In Bath, we already have a direction in place under regulation 7 of the Town & Country Planning Act 1992 to prohibit agents boards across a wide swathe of the city (inside the designated conservation area) – the council’s stated reason for such is that “sale and letting boards would individually and collectively cause serious harm to the character and appearance of the conservation area and World Heritage site”. This means agents are left with window posters as the only option inside the area.
Outside of Bath’s conservation area, agents are allowed to erect boards in the same fashion as in the rest of the country. This is particularly noticeable in areas of high HMO density (Oldfield Park for example) where, every year at student letting time, the streets sprout a forest of boards for several months. Having been in close contact with the local councillors for several years, Madison Oakley have an agreement to limit our To Let boards to one per road in this season – some other agents have followed suit but not all do.
Boards – do they work?
In my experience, boards do work to sell or let a property and they remain a vital tool in the agents armoury. Every time we erect a new board, we receive calls within hours (or even minutes on some occasions!). I admit some of those calls are just from the curious but others are buyers or relatives/friends of buyers who are eager to learn details of the property before it goes live on various websites. Bath, like many other urban areas, is a hotbed of gossip and news of a new board gets transmitted far and wide very swiftly – a shortcut that is very helpful to potential buyers when stock is low and demand enormous. Of course this depends on the location – boards on main roads or bus routes work far better than one at the end of a residential cul de sac or tucked up a back lane – but you’d be surprised at how many people will spot a board even if it is in an out of the way location.
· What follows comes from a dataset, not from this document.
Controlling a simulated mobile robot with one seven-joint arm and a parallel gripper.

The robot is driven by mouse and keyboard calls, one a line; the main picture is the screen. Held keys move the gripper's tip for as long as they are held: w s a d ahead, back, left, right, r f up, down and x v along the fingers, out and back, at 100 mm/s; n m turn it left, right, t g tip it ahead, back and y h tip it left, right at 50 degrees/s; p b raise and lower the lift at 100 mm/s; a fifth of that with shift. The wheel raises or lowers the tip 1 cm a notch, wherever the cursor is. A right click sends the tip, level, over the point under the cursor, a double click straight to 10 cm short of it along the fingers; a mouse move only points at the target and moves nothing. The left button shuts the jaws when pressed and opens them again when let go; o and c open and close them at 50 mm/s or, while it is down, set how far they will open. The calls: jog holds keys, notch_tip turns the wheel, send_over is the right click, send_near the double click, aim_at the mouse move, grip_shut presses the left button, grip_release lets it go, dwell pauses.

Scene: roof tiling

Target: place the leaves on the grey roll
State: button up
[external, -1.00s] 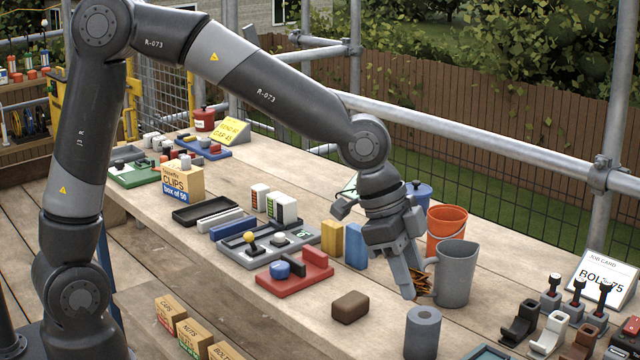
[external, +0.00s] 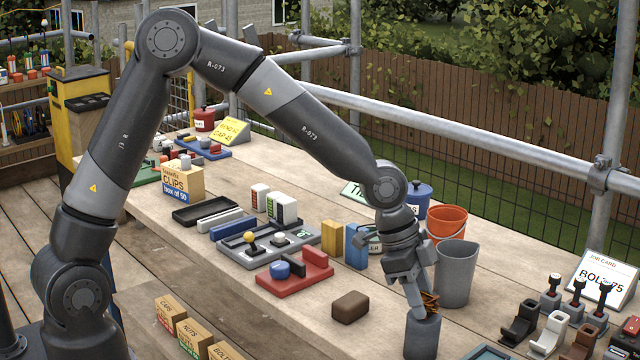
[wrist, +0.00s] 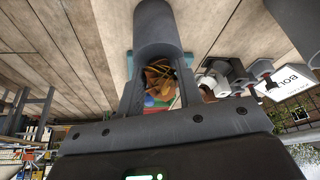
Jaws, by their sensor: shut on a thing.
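The leaves (external: 431,300) are a small brown-orange clump. My gripper (external: 426,304) is shut on them and points down. The grey roll (external: 422,338) stands upright near the front of the bench. The leaves and fingertips are right at the roll's top end, which they partly hide. I cannot tell whether the leaves touch it. In the wrist view the leaves (wrist: 160,76) show between my two fingers, with a grey cylinder, seemingly the roll (wrist: 154,30), just beyond them.
A grey jug (external: 455,272) stands close behind my gripper, with an orange bucket (external: 446,222) behind it. A brown block (external: 350,306) lies to the left. Several levers and clamps, including a black one (external: 520,322), stand to the right. Bare bench lies between block and roll.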

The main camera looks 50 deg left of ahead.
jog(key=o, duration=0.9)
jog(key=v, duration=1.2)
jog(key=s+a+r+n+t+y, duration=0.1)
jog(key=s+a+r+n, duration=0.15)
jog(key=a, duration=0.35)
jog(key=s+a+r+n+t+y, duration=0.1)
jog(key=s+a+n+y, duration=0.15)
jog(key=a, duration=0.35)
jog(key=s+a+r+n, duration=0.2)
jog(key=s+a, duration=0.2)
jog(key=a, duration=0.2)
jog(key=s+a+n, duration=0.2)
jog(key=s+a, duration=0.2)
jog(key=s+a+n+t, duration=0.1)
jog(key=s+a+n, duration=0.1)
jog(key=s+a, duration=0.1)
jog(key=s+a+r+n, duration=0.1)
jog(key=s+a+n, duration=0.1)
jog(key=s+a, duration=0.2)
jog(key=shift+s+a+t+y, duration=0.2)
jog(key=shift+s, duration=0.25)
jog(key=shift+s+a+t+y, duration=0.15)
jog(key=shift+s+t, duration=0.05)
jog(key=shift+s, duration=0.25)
Boards also beget other boards – potential owners often choose which agents to invite for valuation partially based on the number of boards in their area. Of course, this shouldn’t really form part of their decision making process as you can’t judge the success of an agent by volume of boards (for example, some agents will insist on a board at every property whilst others will judge the merit of the board individually and some agents will leave boards up for the maximum possible time whilst others will take boards away after sales are agreed) but it remains one of the top reasons to call us out.
Boards also help on viewings – even in these days of sat navs viewers, especially from out of the area, will find the property quicker if a board is outside. Given how busy we are and how tight time is in the average diary, boards make both the agent and viewers life easier and thus maximise efficiency for the owner. Boards are also useful if the property for sale is not easily identifiable (examples here include high hedges, the property not looking like the photos from the street, flats on upper levels or at the rear of the building and so on).
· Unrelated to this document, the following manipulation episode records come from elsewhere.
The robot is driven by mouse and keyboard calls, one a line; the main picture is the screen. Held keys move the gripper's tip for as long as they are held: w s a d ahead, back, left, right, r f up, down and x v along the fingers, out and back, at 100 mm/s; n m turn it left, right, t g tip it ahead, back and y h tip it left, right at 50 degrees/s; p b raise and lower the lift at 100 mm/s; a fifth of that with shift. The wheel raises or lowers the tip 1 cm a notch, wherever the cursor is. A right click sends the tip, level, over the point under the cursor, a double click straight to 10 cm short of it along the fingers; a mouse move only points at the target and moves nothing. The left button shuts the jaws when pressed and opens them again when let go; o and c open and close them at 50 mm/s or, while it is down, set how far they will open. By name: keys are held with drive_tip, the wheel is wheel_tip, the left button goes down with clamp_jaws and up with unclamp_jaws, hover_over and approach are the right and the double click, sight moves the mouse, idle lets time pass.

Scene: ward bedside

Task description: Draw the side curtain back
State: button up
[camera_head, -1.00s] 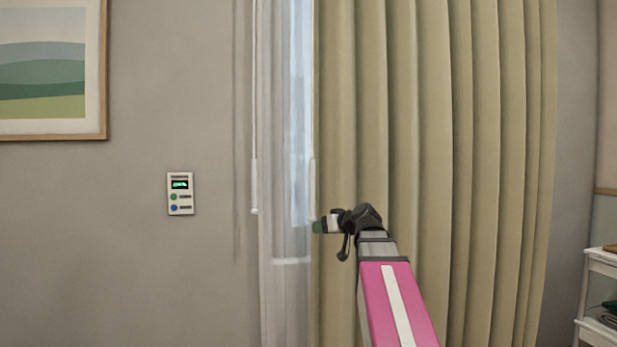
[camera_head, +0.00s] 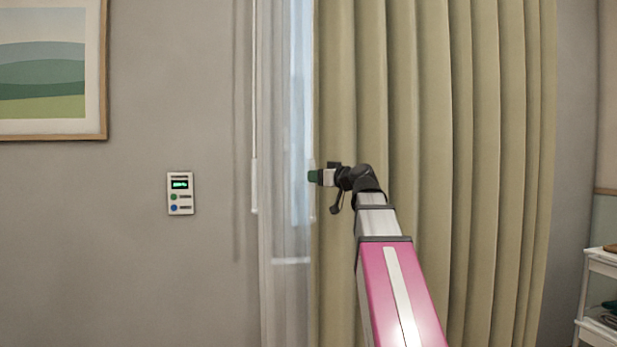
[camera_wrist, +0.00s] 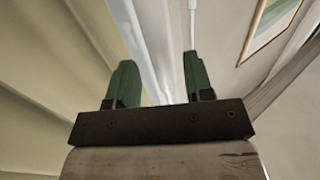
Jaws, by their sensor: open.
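A beige pleated curtain (camera_head: 430,120) hangs in tall folds right of centre in the head view. A sheer white curtain (camera_head: 285,230) hangs at its left edge, before a narrow strip of window. A thin white wand (camera_head: 254,185) hangs at the sheer's left side. A second wand near the beige edge is largely hidden by my gripper. My gripper (camera_head: 313,176) points left at that edge. In the wrist view, its green fingers (camera_wrist: 160,85) are apart, with pale strips of sheer curtain or wand beyond the gap.
A wall panel (camera_head: 180,193) with a green display and a framed landscape picture (camera_head: 45,70) are on the wall at left. A white shelf unit (camera_head: 598,290) stands at the far right. The wall between the panel and the curtains is bare.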

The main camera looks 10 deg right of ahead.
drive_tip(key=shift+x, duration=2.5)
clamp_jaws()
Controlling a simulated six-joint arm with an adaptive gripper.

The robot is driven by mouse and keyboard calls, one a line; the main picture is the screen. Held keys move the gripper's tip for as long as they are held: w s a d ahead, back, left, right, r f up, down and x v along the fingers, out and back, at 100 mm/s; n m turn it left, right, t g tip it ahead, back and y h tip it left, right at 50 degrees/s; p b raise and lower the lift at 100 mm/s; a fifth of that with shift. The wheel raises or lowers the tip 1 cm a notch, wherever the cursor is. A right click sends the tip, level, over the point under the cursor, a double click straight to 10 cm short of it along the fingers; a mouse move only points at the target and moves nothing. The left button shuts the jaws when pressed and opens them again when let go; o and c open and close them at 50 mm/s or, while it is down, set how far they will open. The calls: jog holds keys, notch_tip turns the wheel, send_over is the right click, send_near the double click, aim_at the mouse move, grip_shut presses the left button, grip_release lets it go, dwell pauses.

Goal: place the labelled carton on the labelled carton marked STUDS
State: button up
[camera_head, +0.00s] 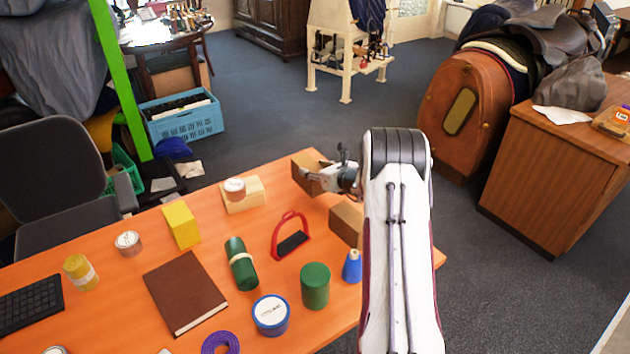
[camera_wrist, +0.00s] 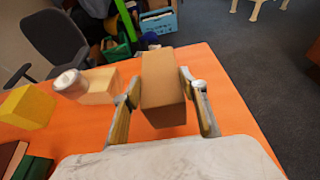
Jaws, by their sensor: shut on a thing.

Board technology has moved on recently – you can now have a scannable QR code on your board to take passers by directly to the property details via smartphone. Boards can be various shapes, colours and sizes to be the most eye catching and some now include pictures of the property or extra information (price, number of bedrooms, floor level etc) to help buyers decide from outside whether to view.
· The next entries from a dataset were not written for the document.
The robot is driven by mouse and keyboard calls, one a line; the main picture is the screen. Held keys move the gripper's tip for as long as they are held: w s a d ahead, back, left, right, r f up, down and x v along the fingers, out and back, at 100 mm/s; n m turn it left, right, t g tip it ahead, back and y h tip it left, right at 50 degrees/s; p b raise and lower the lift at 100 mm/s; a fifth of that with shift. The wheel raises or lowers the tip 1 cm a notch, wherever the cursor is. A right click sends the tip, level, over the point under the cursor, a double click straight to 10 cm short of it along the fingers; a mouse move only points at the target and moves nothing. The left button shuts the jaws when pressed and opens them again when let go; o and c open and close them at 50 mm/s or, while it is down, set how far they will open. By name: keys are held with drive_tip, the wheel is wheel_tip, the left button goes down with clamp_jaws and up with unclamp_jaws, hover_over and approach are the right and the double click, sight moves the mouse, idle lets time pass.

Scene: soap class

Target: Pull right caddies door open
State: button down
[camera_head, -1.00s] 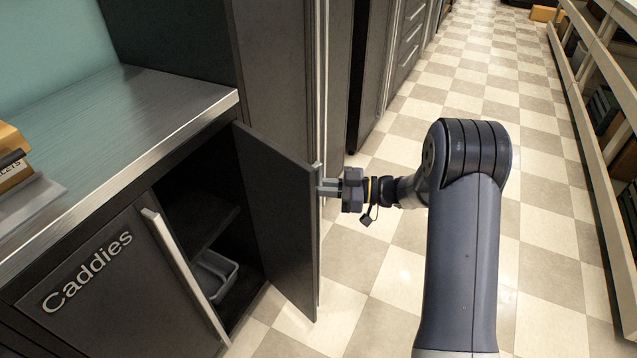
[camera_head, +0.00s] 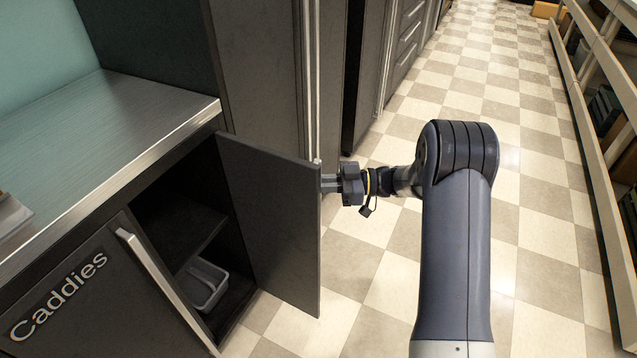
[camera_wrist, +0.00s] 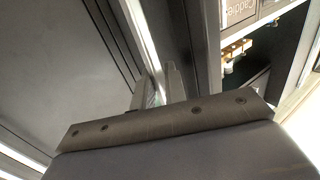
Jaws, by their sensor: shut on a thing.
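The right caddies door (camera_head: 268,218) is a dark grey panel that stands swung well out from the cabinet, its inner face toward the head camera. My gripper (camera_head: 327,183) is at the door's free edge, on the upper part, and is shut on the handle there. The handle itself is mostly hidden behind the panel in the head view. In the wrist view my gripper's fingers (camera_wrist: 155,90) close on a pale metal bar. The left caddies door (camera_head: 85,305), labelled "Caddies", is shut.
The open compartment shows a shelf and a grey caddy (camera_head: 203,284) at the bottom. A steel countertop (camera_head: 110,125) is above. Tall dark cabinets stand behind the door. Checkered floor (camera_head: 380,290) is free, and a shelf rack (camera_head: 590,120) runs along the right.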

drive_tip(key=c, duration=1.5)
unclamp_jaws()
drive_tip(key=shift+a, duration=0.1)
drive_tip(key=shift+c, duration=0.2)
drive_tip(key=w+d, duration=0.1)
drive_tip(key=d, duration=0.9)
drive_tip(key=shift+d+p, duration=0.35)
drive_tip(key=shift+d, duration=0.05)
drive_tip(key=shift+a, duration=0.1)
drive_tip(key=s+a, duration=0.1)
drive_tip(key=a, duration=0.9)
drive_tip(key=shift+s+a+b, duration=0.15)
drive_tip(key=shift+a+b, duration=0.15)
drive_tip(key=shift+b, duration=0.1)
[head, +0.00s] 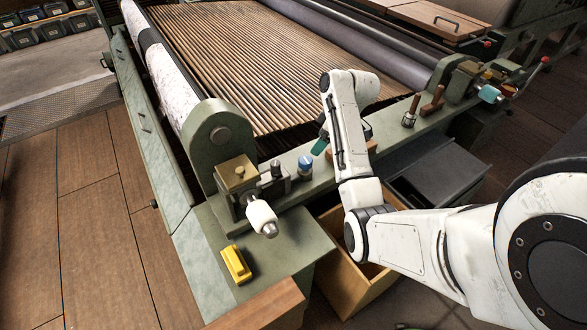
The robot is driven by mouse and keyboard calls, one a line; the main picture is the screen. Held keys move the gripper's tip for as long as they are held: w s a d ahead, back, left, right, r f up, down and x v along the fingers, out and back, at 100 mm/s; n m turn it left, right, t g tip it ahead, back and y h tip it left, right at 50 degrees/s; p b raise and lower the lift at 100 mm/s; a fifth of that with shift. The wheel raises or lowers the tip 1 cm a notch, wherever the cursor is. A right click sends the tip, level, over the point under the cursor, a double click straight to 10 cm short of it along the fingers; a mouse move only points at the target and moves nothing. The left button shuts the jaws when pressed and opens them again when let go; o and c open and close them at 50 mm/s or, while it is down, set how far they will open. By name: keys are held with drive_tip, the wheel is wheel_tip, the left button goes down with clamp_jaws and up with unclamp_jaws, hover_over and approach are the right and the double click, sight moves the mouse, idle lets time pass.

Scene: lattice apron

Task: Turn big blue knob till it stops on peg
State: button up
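A smaller blue-topped round piece (305,164) stands on the rail nearer the middle. I cannot tell a peg for certain at either one. My white arm rises from the right and bends over the rail between these two pieces. My gripper's fingers are hidden behind the arm links, so their opening and any hold do not show.
A teal handle (320,146) shows just left of my arm. A white roller knob (262,217) and a yellow block (236,264) are at the near left corner. Wooden-handled tools (432,101) stand on the rail. An open wooden drawer (345,275) lies below my arm.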

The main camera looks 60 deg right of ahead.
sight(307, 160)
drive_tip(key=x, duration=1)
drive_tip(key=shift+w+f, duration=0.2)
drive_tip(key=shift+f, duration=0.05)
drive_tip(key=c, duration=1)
Students tend not to know which letting agents work in a particular area and boards help them to discover the all of the agents that work in the local market. This also follows for other tenants and buyers who are either unfamiliar with the area, don’t use the internet/newspapers/mailing lists or hadn’t been thinking of moving until that right property came up!
However, owners need to remember that agents aren’t just asking for a board to help with the sale and there are downsides to agreeing to a board – especially if the situation is not carefully monitored. Here are some of the potential negatives;
Boards do tempt people to snoop around the outside of a property and may thus encourage nefarious behaviour (especially on empty homes or tenanted property). They also get regularly vandalised, stolen, broken or moved to inconvenient locations (a bit like traffic cones and shopping trolleys!).
Boards are a very overt way of declaring you’re selling. Some clients prefer to keep their business private or at least low key and a 7 foot post on your front lawn doesn’t help in this regard.
Boards create an impression in the minds of buyers – often a negative one if the board is present and unchanged for a long period of time. Just like properties that stay available on the web for several months, the general comment might be “there must be something wrong with it” and this might discourage potential viewers.
Once a board changes to “Sold STC / Under Offer”, it becomes purely a device to advertise the agent and their success. From that point on, the owner derives no benefit yet still has something obtrusive in their front garden. The average duration from offer accepted to completion is 8-10 weeks. That’s an awfully long time to have something outside your house (and we also receive negative comments if sold boards remain at a property as in the point above) when it isn’t working for you. I know some agents would argue that the board is there in case something goes wrong with the sale and it needs to be changed back but seriously, how long does it take to pop round with a sledge and a post?
Some agents are targeted and rewarded on obtaining the maximum number of boards for their company – wouldn’t you rather have them thinking about accurately valuing and then selling the house rather than hard selling a board?
If there happens to be a lot of boards up in a particular area or road, potential buyers often ask us whether something is wrong with the area or if something has happened to make so many people move. We have also had comments regarding lettings boards when buy to let investors have mistakenly assumed a forest of To Let boards means it is difficult to let property in the area.
Changing boards from for sale to under offer (or To Let etc) is always a buzz for the agent but what happens if the sale falls through? Boards that yo-yo between the two give a bad impression to passers by but then boards that aren’t changed then create frustration when potential buyers call and are told the property has gone. Do you change the board when the offer is accepted or when exchange takes place?
To summarise, agents want a board at your house so they can sell it easier and then benefit from their success. However, as an owner, boards are a necessary evil for the first part of the transaction and an eyesore afterwards.
How about if agents put up a board for the first four weeks only and then took it down – wouldn’t that serve to suit all parties best?